Türkiye’de gecelik fiyatı 15 bin dolara lüks otel odası olduğunu biliyor muydunuz?

Bir gece kalmak için 20 bin YTL ödüyorsunuz...

Bahsettiğim otel Antalya Belek’te mayıs ayında açılan Calista Luxury Resort...

İşin ilginci bayram tatilinde o lüks odayı 4 günlüğüne 60 bin dolar ödeyerek bir Türk kiralamış.

Haliylen bu Türk’ün kim olduğunu çok merak ettim.

Sanatçı mı, ünlü mü, sporcu mu, tanıdık mı, işadamı mı diye ısrarla sormama rağmen kimliği konusunda tek bir ipucu elde edebildim;

İşadamıymış ama kim olduğunu öğrenemedim...

* * *

Dünyanın pek çok yerinde pek çok otelde kaldım, bizim güneydeki otellerinin dünya ortalamasının üzerinde olduğunu her zaman söylerim.

Calista Luxury Resort çıtayı daha da yukarıya koymuş.

15 bin dolarlık odasını (aslında oda demek haksızlık, otel içinde otel) geçtim...

Normal odalar, sinema salonları, restoranlar kısacası her yerde kalite var.

Otelin mimarisini Almanlar yapmış, iç mimarisini İngilizler...

İçkiden, suya, kullanılan sütten, çereze kadar bütün yiyecek-içecekler en iyi markalardan...

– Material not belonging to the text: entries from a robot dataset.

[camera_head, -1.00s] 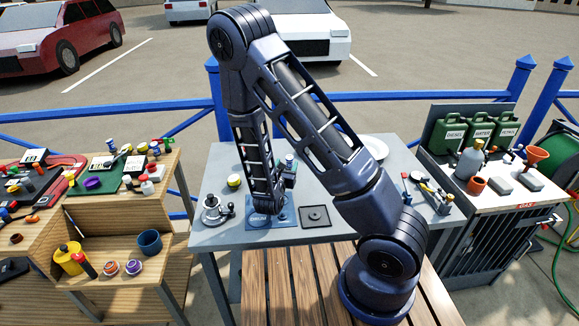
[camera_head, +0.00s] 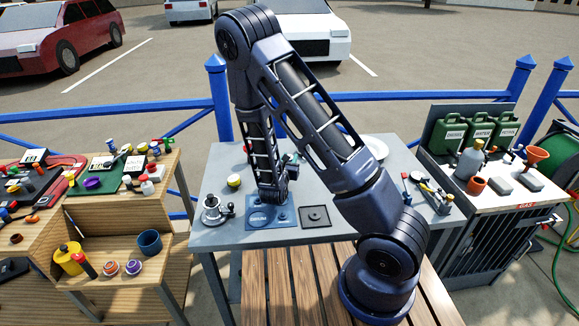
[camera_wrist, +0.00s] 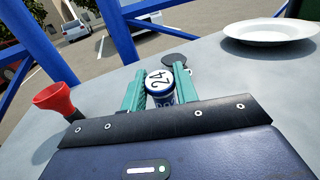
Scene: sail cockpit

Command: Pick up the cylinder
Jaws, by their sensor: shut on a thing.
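The cylinder (camera_wrist: 160,85) is white and blue with a dark "24" on its white end, which faces the wrist camera. It stands between the two green fingers of my gripper (camera_wrist: 159,72) in the wrist view. The fingers are shut on it. In the head view my forearm and wrist hide most of the gripper and the cylinder, above the back of the grey table (camera_head: 225,165). I cannot tell its exact height over the table.
A red funnel-like cup (camera_wrist: 55,100) is left in the wrist view; a white plate (camera_wrist: 270,31) lies right.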

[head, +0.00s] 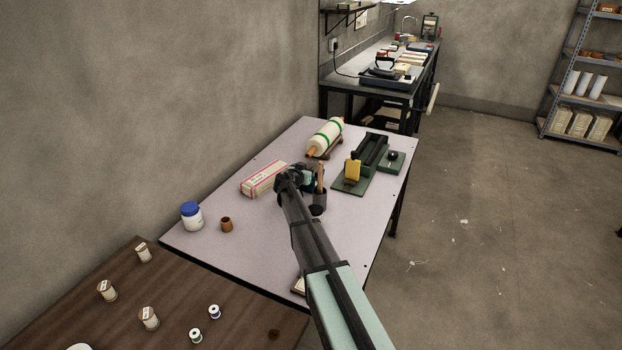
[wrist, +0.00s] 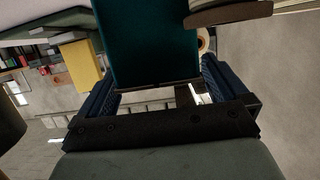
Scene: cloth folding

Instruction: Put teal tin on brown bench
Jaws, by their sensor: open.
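The teal tin (wrist: 150,42) shows in the wrist view as a dark teal block with straight sides, just ahead of and between my open fingers. I cannot tell whether either finger touches it. In the head view, my gripper (head: 291,177) is over the pale table and hides most of the tin; a small teal patch (head: 312,172) shows beside it. My gripper also shows in the wrist view (wrist: 158,88), with a blue pad on each side. The brown bench (head: 62,307) is at the lower left of the head view.
Several spools stand on the bench, with bare wood between them. On the pale table (head: 190,245) are a long box (head: 263,180), a blue-lidded jar (head: 191,216), a small brown cup (head: 227,224), a dark pen cup (head: 320,197), a fabric roll (head: 326,135) and a green-based device (head: 352,183).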

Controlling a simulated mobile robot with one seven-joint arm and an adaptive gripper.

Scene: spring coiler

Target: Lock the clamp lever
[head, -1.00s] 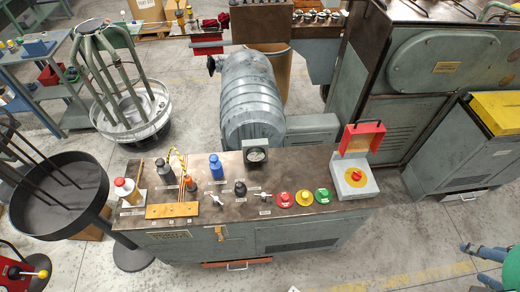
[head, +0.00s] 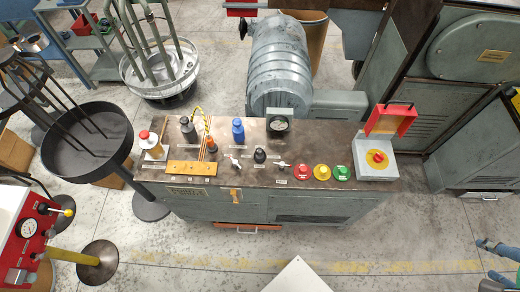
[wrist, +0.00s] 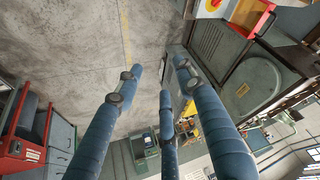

Şu kadarını söyleyeyim yemek tabakları bile İngiliz Churchill...

* * *

Ama gelin görün ki, dünya kalitesindeki bu otelin çok kötü bir özelliği var.

Tüm bu lüks ve konfor her şey dahil fiyata satılıyor!

Gecesi 200 Euro!..

Rakamı duyunca içim sızladı.

Avrupa’nın en sıradan otellerinin geceliği bu fiyata satılırken, Calista Luxury Resort Türk turizminin belası "her şey dahil" sisteminin açmazına girmiş.

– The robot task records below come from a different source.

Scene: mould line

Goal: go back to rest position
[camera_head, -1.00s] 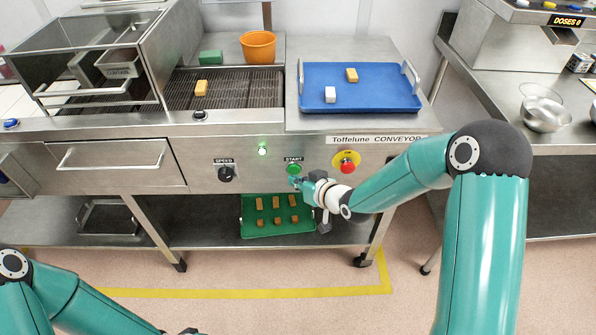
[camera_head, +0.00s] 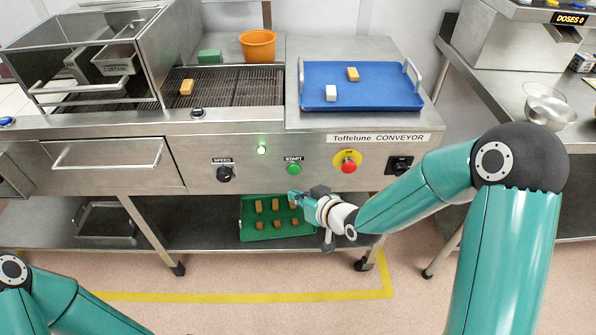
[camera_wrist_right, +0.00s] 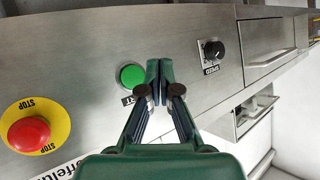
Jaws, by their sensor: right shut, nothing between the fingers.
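My right gripper (camera_head: 292,197) is shut and empty, in front of the conveyor's front panel and below the green start button (camera_head: 294,169). In the right wrist view the shut fingertips (camera_wrist_right: 159,66) appear beside the green button (camera_wrist_right: 132,77); whether they touch it cannot be told there, but the head view shows them apart. My left arm (camera_head: 60,300) shows at the lower left of the head view, and its gripper is out of the frame.
The red stop button (camera_head: 348,167) and speed knob (camera_head: 225,174) sit on the same panel. A green tray (camera_head: 246,234) with several brown pieces is on the lower shelf. A blue tray (camera_head: 390,98) lies on top. A tan block (camera_head: 187,87) is on the belt.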

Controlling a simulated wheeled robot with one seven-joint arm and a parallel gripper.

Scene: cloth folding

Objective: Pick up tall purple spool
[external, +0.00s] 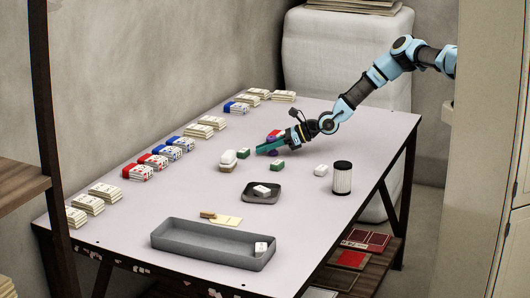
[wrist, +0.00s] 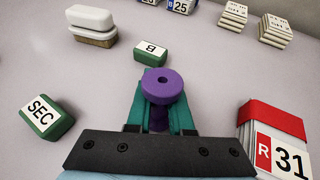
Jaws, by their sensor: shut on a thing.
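The tall purple spool (wrist: 163,85) stands between the two green fingers of my gripper (wrist: 160,120) in the wrist view. Its round top with a centre hole faces the camera, and its stem shows between the fingers. My gripper is shut on it. In the external view my gripper (external: 268,148) is low over the table's middle, and a bit of the purple spool (external: 272,138) shows behind the fingers. Whether its base touches the table is hidden.
A red and white block marked R 31 (wrist: 275,140) is close on the right. Green-and-white blocks marked SEC (wrist: 46,118) and B (wrist: 150,53) lie left and ahead. A grey tray (external: 165,238) and a black-capped jar (external: 342,178) stand on the table (external: 320,220).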

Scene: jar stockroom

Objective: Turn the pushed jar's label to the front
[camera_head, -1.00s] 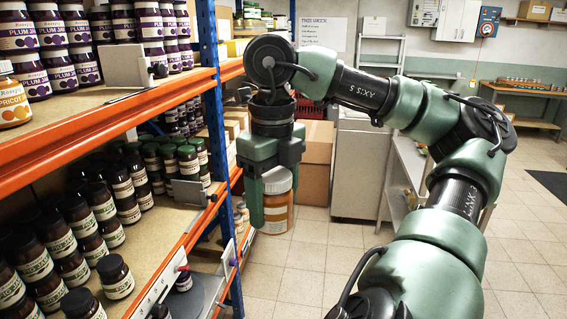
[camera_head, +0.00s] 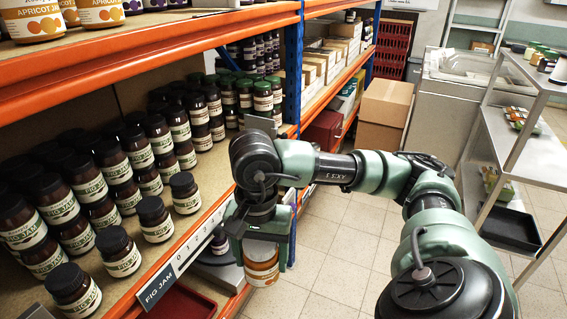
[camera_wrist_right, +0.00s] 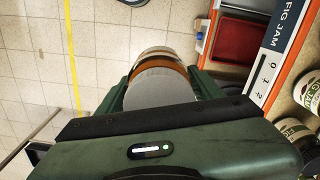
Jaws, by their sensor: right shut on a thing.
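My right gripper (camera_head: 262,262) is shut on a jar of orange contents (camera_head: 262,275) and holds it in the air in front of the shelf edge, above the floor. The right wrist view shows the held jar's flat grey lid (camera_wrist_right: 160,88) between the fingers, with an orange and white band beyond it. I cannot read its label. Dark fig jam jars with cream labels stand in rows on the middle shelf; a front one (camera_head: 73,290) stands near the edge. I cannot tell which jar is the pushed one. My left gripper is not in view.
A FIG JAM strip (camera_head: 160,286) runs along the orange shelf edge. Apricot jars (camera_head: 30,20) stand on the shelf above. A red tray (camera_head: 178,303) lies lower down. Cardboard boxes (camera_head: 384,112) and a grey rack (camera_head: 500,130) stand beyond. The floor between is clear.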

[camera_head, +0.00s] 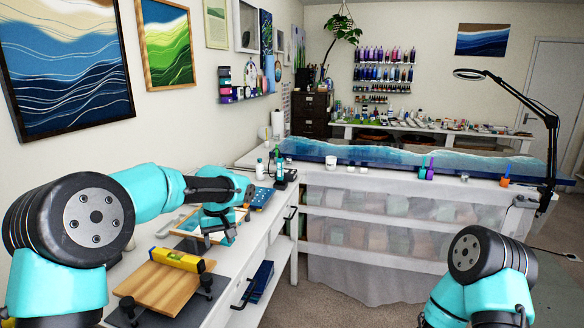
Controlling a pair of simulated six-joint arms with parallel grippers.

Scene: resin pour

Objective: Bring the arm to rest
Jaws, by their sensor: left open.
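My left arm reaches in from the left over the white side bench. My left gripper (217,232) is open and hangs above a wood-framed tray (186,218) on that bench, seemingly empty. Part of the tray is hidden behind the arm. My right arm shows only as teal and black links at the bottom right, and its gripper is out of the picture.
A wooden board (150,288) with a yellow spirit level (177,260) on it lies nearer on the bench. Bottles (260,169) stand behind the gripper. A long blue resin panel (400,156) crosses the back table. A lamp (520,105) stands at the right.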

Ruslar hayatlarında göremeyeceği konfora haftada bin euro vererek ulaşıyor.

Olamaz, olmamalı!

Şimdi iki sezon sonra ya Calista da diğer "her şey dahil" oteller gibi kaliteyi düşürmek zorunda kalacak ya da fiyatı yükseltip müşteri bulamayacak.

Otelde bir Uzakdoğu restoranı var, bir İtalyan restoranı var, İstanbul’da benzeri çok az...

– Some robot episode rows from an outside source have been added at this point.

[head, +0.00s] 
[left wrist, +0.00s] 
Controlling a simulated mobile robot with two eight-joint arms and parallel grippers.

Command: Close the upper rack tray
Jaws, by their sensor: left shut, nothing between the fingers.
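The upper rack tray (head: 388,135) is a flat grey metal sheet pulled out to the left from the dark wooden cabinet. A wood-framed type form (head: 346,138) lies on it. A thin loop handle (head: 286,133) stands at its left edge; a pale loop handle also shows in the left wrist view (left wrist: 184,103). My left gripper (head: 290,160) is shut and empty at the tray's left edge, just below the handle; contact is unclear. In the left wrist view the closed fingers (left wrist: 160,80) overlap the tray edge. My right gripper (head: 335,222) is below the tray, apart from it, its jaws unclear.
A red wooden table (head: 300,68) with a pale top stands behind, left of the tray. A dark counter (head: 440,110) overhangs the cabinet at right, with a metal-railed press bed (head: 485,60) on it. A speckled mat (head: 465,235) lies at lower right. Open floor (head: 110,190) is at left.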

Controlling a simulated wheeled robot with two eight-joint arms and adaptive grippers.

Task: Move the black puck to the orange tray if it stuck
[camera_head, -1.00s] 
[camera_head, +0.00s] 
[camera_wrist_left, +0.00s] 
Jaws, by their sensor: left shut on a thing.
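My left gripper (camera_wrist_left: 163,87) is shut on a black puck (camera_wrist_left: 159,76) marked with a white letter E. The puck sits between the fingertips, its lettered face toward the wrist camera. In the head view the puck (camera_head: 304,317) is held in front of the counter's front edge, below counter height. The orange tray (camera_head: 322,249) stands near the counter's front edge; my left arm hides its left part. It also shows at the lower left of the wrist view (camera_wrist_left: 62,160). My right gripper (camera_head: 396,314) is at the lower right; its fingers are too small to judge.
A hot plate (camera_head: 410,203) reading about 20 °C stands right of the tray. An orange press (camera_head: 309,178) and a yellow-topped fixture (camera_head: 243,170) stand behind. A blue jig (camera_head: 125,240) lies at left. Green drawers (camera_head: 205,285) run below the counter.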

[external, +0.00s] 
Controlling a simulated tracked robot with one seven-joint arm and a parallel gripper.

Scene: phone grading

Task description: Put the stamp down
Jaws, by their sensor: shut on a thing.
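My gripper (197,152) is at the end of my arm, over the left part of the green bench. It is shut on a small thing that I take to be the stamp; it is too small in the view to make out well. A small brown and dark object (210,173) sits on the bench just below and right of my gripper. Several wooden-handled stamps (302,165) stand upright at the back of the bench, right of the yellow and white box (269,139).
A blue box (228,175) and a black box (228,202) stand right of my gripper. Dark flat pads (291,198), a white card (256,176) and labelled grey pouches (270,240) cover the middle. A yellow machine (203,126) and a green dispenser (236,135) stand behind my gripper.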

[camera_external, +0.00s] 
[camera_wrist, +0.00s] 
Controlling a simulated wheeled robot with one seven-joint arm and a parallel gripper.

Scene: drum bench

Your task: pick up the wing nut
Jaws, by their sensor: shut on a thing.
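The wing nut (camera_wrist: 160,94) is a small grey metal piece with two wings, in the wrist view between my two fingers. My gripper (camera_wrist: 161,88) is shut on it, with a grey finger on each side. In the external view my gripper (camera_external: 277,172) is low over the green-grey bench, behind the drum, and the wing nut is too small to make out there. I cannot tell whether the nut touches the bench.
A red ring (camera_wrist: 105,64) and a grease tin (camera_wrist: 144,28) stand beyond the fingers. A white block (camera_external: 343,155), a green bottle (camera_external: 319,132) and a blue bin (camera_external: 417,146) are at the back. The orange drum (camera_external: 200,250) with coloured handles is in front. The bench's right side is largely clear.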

Ve tüm bunlar "her şey dahil"...

120 milyon dolarlık bir yatırım bu.

Her şey dahil sisteminin kurbanı olursa, çok yazık olacak.

Komşumu kaybettim

Yazar Mehmed Uzun benim kapı komşumdu.

Stockholm-İstanbul arası mekik dokur, 30 yıl yaşadığı İsveç’ten çok son dönemde İstanbul’da zamanını geçirirdi.

Sohbeti de kitapları gibi tatlıydı...

Aşk Gibi Aydınlık Ölüm Gibi Karanlık, Güzel Bir Yaşlının Ölümü, Dicle’nin Yakarışı...

Külliyatını tanıştıktan sonra devirdim.

Son geldiğinde hastalığı ilerlemişti.

"Diyarbakır’a gidiyorum, iyileşirsem ancak orada iyileşirim" diyerek...

Son kez öyle görüştük sevgili komşumla...

Mehmed Abi’den kötü haber önceki gün geldi.

Uzun süredir boğuştuğu kansere yenik düştü.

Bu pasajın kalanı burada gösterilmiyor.